— WHAT IS ASKED —
From the data that follows, print exactly the lines starting at the one containing "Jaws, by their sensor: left" and ending at the one containing "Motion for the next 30"; include both of them and nothing more.

(Records from a collection)
--- Begin ---
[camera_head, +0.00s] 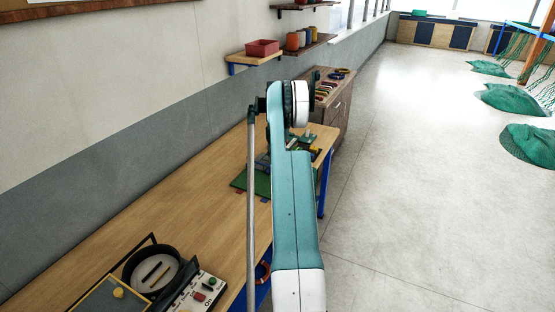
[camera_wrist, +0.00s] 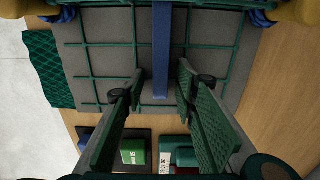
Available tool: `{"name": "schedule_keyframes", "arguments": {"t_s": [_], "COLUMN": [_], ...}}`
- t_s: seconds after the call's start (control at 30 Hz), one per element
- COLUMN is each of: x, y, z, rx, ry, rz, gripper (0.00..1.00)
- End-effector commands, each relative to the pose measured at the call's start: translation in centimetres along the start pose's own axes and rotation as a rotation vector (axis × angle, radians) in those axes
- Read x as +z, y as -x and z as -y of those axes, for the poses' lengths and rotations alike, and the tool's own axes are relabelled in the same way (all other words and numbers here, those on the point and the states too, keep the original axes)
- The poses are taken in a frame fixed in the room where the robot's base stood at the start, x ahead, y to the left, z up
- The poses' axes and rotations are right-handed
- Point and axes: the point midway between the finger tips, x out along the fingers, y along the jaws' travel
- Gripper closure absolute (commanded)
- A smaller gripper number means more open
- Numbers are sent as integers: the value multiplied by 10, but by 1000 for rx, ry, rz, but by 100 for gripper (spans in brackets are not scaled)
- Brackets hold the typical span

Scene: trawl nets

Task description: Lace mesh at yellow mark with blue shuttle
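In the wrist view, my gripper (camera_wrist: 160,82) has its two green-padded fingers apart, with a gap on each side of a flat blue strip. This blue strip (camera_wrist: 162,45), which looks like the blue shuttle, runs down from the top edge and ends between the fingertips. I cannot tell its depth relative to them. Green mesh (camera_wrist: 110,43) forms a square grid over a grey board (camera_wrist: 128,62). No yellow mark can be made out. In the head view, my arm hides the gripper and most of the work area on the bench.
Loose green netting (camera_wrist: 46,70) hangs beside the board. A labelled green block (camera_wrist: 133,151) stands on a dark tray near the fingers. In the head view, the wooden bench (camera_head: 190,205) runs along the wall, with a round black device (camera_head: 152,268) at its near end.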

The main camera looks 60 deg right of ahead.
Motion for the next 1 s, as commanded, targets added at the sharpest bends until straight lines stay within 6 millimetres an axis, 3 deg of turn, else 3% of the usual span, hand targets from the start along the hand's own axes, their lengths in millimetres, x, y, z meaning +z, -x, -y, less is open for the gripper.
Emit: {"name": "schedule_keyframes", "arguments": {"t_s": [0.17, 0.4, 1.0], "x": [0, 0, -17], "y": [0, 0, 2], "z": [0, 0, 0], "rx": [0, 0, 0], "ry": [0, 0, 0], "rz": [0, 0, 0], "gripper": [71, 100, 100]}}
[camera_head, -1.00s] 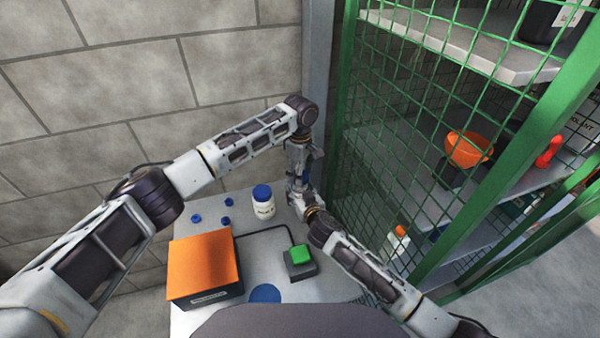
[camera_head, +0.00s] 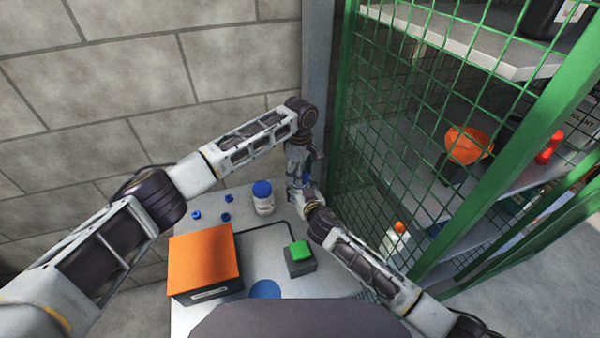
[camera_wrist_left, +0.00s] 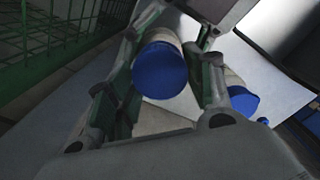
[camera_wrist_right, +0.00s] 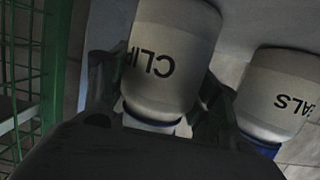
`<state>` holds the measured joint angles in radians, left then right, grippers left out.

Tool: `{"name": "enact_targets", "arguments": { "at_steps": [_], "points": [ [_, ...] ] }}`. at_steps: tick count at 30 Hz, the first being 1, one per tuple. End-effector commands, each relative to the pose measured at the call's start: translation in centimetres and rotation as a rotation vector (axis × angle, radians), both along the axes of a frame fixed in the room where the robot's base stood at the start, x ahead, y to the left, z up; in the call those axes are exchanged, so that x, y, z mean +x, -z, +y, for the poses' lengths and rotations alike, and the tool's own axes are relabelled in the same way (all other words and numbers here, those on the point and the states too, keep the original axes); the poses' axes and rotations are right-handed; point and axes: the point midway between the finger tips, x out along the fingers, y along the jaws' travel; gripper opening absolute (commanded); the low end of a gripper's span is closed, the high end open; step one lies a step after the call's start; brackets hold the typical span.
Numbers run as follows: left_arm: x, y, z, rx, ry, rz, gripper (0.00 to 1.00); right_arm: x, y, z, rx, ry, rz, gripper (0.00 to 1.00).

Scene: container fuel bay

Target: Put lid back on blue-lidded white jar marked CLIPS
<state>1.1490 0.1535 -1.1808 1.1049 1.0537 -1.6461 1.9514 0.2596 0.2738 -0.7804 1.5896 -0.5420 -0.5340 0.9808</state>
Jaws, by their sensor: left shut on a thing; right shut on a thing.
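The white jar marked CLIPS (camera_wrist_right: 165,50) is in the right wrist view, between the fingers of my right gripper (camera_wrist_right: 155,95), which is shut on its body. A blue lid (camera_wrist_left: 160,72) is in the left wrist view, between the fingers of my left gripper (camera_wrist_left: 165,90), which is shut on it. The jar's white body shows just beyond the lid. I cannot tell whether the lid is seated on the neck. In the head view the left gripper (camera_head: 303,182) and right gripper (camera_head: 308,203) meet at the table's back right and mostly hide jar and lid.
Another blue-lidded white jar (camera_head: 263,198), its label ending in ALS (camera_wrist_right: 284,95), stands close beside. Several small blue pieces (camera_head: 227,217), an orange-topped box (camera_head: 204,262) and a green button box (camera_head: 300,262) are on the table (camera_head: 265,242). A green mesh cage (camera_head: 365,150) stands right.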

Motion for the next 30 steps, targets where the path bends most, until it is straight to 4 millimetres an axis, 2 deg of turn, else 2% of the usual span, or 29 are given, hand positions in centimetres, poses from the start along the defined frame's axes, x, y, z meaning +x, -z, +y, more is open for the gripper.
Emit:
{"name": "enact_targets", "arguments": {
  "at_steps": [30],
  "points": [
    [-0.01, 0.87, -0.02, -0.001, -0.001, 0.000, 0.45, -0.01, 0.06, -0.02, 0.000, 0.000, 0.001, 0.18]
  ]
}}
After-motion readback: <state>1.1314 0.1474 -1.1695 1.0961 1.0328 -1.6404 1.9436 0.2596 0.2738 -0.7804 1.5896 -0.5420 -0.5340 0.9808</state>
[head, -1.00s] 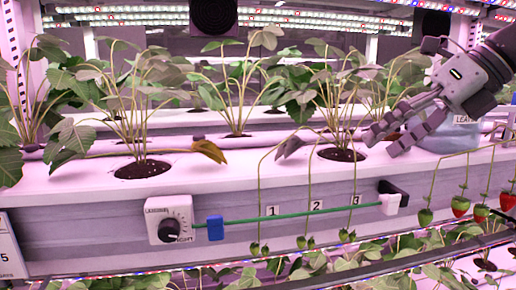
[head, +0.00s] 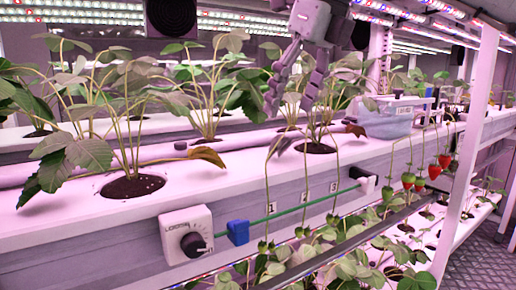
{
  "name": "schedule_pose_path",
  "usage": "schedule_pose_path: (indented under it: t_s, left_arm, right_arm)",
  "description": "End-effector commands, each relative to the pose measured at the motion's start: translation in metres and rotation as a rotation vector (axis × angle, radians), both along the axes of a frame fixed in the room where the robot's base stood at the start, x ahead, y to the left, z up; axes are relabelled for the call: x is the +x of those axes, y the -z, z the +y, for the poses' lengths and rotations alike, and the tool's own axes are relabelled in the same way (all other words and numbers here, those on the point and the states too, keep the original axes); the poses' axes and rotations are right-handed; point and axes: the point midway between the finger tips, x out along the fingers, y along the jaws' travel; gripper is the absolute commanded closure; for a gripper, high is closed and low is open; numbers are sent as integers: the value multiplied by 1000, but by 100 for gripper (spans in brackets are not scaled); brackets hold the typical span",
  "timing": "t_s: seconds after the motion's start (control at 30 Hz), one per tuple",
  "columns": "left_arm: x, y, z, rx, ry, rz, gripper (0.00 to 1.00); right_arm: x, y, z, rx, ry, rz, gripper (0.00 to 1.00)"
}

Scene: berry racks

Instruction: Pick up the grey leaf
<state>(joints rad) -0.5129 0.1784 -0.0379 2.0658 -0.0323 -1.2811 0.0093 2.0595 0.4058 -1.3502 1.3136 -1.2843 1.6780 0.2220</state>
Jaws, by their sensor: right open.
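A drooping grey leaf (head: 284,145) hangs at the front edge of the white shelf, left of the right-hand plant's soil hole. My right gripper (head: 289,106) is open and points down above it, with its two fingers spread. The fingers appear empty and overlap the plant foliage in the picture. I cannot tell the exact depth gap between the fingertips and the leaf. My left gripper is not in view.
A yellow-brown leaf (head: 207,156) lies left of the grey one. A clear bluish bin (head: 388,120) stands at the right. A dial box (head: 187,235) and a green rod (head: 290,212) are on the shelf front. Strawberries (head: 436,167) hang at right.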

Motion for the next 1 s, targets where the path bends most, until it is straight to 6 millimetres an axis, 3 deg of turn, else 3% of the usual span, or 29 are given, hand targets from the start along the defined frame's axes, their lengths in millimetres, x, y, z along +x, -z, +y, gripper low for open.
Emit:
--- End ---
— ANSWER TO THE PROBLEM —
Jaws, by their sensor: left shut on a thing; right shut on a thing.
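The white jar marked CLIPS (camera_wrist_right: 165,50) is in the right wrist view, between the fingers of my right gripper (camera_wrist_right: 155,95), which is shut on its body. A blue lid (camera_wrist_left: 160,72) is in the left wrist view, between the fingers of my left gripper (camera_wrist_left: 165,90), which is shut on it. The jar's white body shows just beyond the lid. I cannot tell whether the lid is seated on the neck. In the head view the left gripper (camera_head: 303,182) and right gripper (camera_head: 308,203) meet at the table's back right and mostly hide jar and lid.
Another blue-lidded white jar (camera_head: 263,198), its label ending in ALS (camera_wrist_right: 284,95), stands close beside. Several small blue pieces (camera_head: 227,217), an orange-topped box (camera_head: 204,262) and a green button box (camera_head: 300,262) are on the table (camera_head: 265,242). A green mesh cage (camera_head: 365,150) stands right.

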Motion for the next 30 steps, targets where the path bends most, until it is straight to 4 millimetres an axis, 2 deg of turn, else 2% of the usual span, or 29 are given, hand positions in centimetres, poses from the start along the defined frame's axes, x, y, z meaning +x, -z, +y, more is open for the gripper.

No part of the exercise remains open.